RECORDED INFORMATION:
- - -

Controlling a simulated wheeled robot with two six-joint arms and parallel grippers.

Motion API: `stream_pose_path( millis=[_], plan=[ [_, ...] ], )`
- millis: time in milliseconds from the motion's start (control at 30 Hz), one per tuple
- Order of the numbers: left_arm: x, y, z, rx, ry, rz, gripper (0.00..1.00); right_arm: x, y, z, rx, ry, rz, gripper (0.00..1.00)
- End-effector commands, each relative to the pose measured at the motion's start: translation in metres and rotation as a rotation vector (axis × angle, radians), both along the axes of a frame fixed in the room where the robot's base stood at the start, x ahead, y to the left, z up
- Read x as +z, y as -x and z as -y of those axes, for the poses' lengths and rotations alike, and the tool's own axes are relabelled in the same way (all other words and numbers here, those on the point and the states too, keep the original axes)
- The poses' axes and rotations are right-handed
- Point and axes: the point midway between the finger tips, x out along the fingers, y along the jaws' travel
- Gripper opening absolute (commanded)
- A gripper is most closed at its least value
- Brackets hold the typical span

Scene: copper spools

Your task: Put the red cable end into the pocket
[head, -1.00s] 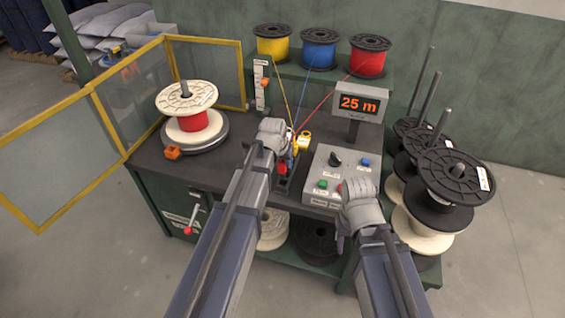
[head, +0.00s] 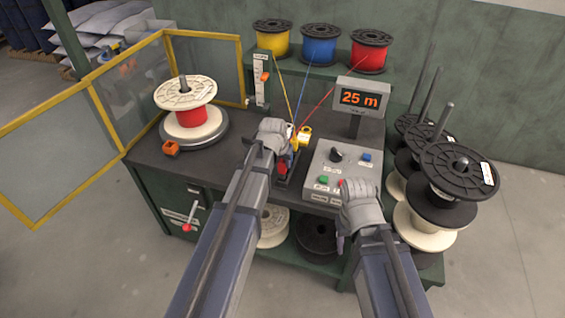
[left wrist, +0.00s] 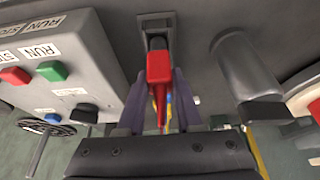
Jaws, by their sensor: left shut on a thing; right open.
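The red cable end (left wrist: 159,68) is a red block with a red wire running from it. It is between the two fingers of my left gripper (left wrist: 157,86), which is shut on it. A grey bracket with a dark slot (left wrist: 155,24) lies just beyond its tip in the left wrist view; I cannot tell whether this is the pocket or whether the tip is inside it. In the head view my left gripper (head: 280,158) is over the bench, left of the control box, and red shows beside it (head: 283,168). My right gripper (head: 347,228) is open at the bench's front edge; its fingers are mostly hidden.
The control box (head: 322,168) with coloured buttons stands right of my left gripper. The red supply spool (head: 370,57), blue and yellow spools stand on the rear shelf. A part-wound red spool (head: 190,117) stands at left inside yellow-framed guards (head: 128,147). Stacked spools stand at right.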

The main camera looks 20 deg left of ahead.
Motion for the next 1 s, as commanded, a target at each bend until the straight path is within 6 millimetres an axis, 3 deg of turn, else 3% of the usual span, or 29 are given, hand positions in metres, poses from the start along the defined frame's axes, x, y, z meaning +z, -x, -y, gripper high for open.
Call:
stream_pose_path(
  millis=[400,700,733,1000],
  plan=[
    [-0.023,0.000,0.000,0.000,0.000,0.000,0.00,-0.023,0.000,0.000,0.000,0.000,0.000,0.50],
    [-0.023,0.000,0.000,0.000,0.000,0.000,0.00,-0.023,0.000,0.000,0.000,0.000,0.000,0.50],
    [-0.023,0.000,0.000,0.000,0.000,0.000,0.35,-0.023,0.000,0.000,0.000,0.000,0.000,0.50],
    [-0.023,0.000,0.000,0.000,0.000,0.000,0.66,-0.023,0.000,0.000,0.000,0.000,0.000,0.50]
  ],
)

- - -

EXERCISE DIRECTIONS:
Only the lines from the beginning of the material to the line containing "- End-effector commands, each" should be echoed, verbatim and in full.

SOLUTION FOR THIS TASK:
Controlling a simulated wheeled robot with two six-joint arms and parallel grippers.

Motion API: `stream_pose_path( millis=[_], plan=[ [_, ...] ], )`
- millis: time in milliseconds from the motion's start (control at 30 Hz), one per tuple
- Order of the numbers: left_arm: x, y, z, rx, ry, rz, gripper (0.00..1.00); right_arm: x, y, z, rx, ry, rz, gripper (0.00..1.00)
- End-effector commands, each relative to the pose measured at the motion's start: translation in metres and rotation as a rotation vector (axis × angle, radians), both along the axes of a frame fixed in the room where the robot's base stood at the start, x ahead, y to the left, z up

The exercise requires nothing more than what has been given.